There's a lot of discourse around abrupt generalization in models, most notably the "sharp left turn." Most recently, Wei et al. 2022 claim that many abilities suddenly emerge at certain model sizes. These findings are obviously relevant for alignment; models may suddenly develop the capacity for e.g. deception, situational awareness, or power-seeking, in which case we won't get warning shots or a chance to practice alignment. In contrast, prior work has also found "scaling laws" or predictable improvements in performance via scaling model size, data size, and compute, on a wide variety of domains. Such domains include transfer learning to generative modeling (on images, video, multimodal, and math) and reinforcement learning. What's with the discrepancy?
One important point is the metric that people are using to measure capabilities. In the BIG Bench paper (Figure 7b), the authors find 7 tasks that exhibit "sharp upwards turn" at a certain model size.
Naively, the above results are evidence for sharp left turns, and the above tasks seem like some of the best evidence we have for sharp left turns. However, the authors plot the results on the above tasks in terms of per-character log-likelihood of answer:
The authors actually observe smooth increases in answer log-likelihood, even for tasks which showed emergent behavior according to the natural performance metric for the task (e.g. accuracy). These results are evidence that we can predict that emergent behaviors will occur in the future before models are actually "capable" of those behaviors. In particular, these results suggest that we may be able to predict power-seeking, situational awareness, etc. in future models by evaluating those behaviors in terms of log-likelihood. We may even be able to experiment on interventions to mitigate power-seeking, situational awareness, etc. before they become real problems that show up in language model -generated text.

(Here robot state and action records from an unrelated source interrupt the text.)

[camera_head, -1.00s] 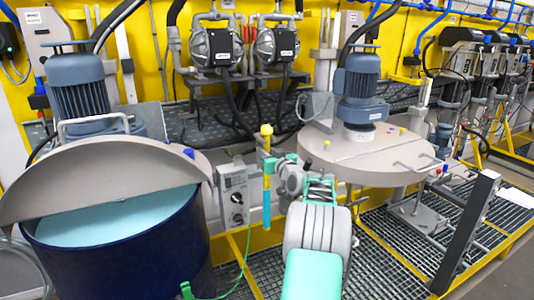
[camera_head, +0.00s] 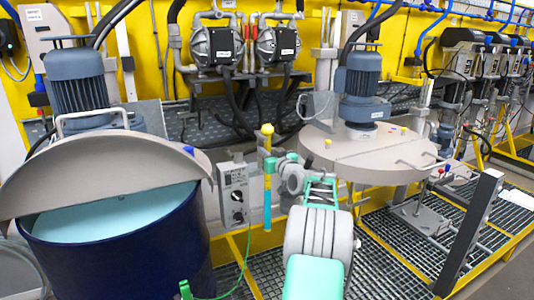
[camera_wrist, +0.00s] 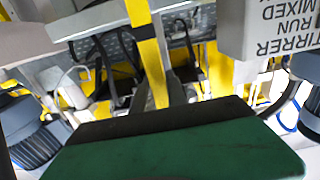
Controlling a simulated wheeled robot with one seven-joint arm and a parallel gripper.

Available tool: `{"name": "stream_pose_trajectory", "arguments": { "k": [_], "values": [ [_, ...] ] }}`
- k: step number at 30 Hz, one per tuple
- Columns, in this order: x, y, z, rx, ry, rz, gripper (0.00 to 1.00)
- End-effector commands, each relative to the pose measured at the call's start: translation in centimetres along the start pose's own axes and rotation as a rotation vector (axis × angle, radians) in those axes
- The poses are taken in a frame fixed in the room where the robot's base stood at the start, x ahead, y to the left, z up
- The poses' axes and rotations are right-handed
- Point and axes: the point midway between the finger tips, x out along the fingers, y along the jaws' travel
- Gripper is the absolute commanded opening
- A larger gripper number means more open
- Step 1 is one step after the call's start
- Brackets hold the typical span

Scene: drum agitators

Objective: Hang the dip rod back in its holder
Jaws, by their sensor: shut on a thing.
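The dip rod (camera_head: 267,205) is slim and upright, with a yellow ball on top, a yellow upper part and a blue-teal lower part. It stands between the open blue drum (camera_head: 120,255) and the lidded drum. My gripper (camera_head: 270,165), with teal fingers, is shut on the rod at its upper part. In the wrist view, the rod shows as a yellow bar (camera_wrist: 148,45) running up from the dark edge of my gripper, whose green part fills the bottom. My fingertips are largely hidden. I cannot make out the rod's holder for certain.
A grey control box (camera_head: 235,195) stands close left of the rod. The grey drum lid (camera_head: 365,155) with its motor (camera_head: 360,90) is to the right. A green cable (camera_head: 245,260) hangs below. A dark upright post (camera_head: 468,235) rises from the grating at the right.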

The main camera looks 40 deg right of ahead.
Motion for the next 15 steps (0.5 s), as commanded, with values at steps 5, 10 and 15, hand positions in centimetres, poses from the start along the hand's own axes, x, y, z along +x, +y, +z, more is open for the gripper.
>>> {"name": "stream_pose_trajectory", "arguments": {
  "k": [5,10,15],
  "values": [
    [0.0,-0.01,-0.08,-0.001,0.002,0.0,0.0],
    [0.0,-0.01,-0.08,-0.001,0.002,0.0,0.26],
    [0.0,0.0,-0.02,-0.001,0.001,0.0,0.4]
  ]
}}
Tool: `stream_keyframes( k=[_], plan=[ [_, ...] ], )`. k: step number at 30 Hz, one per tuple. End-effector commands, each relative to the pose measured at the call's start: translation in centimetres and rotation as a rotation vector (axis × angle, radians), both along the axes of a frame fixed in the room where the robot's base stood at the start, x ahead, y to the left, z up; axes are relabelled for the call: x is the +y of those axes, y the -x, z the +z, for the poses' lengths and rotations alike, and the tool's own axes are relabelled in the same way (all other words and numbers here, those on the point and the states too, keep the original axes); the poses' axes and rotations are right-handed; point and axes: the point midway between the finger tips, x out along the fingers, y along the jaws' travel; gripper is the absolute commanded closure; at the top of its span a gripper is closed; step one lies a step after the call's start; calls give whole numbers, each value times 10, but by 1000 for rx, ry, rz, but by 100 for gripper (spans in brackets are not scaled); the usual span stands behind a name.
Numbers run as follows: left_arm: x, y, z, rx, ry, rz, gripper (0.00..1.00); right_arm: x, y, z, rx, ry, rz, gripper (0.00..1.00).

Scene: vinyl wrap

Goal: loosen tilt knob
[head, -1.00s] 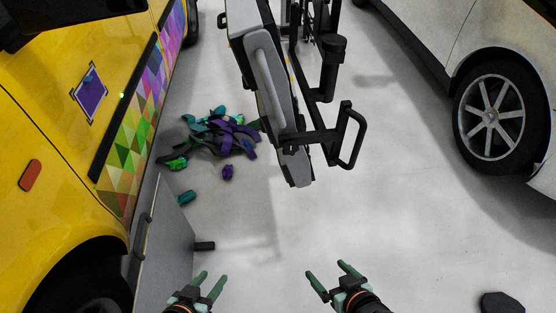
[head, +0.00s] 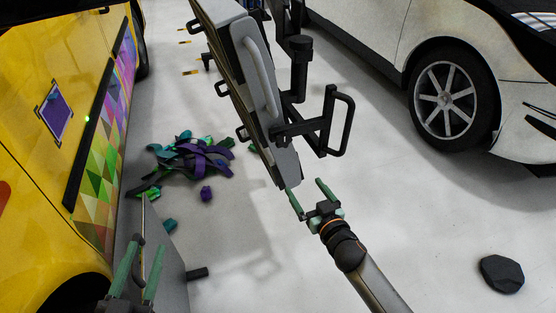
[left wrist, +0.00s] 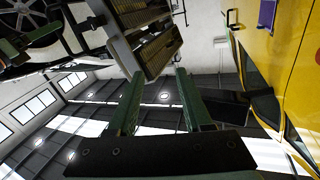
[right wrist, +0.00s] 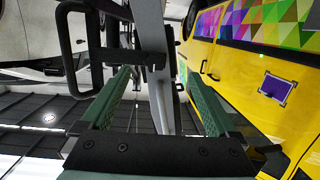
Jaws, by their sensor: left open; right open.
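A grey panel unit (head: 262,85) on a black frame hangs at the top centre of the head view. A black upright knob-like cylinder (head: 300,48) and a black loop handle (head: 341,120) are on its right side; I cannot tell for sure which part is the tilt knob. The loop handle also shows in the right wrist view (right wrist: 66,45). My right gripper (head: 305,188) is open and empty, just below the unit's lower end, apart from the cylinder. My left gripper (head: 148,243) is open and empty, low on the left beside the yellow vehicle.
A yellow vehicle (head: 45,150) with a coloured triangle pattern stands on the left. A white car (head: 390,40) stands on the right. Purple, teal and green scraps (head: 195,160) lie on the floor. A dark lump (head: 502,273) lies at lower right.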

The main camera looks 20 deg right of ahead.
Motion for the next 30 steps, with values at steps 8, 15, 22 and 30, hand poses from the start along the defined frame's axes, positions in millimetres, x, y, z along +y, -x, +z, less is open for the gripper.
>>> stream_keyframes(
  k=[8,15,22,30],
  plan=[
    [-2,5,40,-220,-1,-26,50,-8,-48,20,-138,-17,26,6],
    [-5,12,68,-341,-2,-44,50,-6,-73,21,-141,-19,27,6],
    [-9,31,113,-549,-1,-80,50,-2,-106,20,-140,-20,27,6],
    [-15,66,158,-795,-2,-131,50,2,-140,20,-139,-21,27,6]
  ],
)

Clarification: I think we can predict whether or not a sharp left turn towards deception/misalignment will occur rather than exactly when. In particular, I think we should look at the direction of the trend (increases vs. decreases in log-likelihood) as signal about whether or not some scary behavior will eventually emerge. If the log likelihood of some specific scary behavior increases, that’s a bad sign and gives us some evidence it will be a problem in the future. I mainly see scaling laws here as a tool for understanding and evaluating which of the hypothesized misalignment-relevant behaviors will show up in the future. The scaling laws are useful signal for (1) convincing ML researchers to worry about scaling up further because of alignment concerns (before we see them in model behaviors/outputs) and (2) guiding alignment researchers with some empirical evidence about which alignment failures are likely/unlikely to show up after scaling at some point.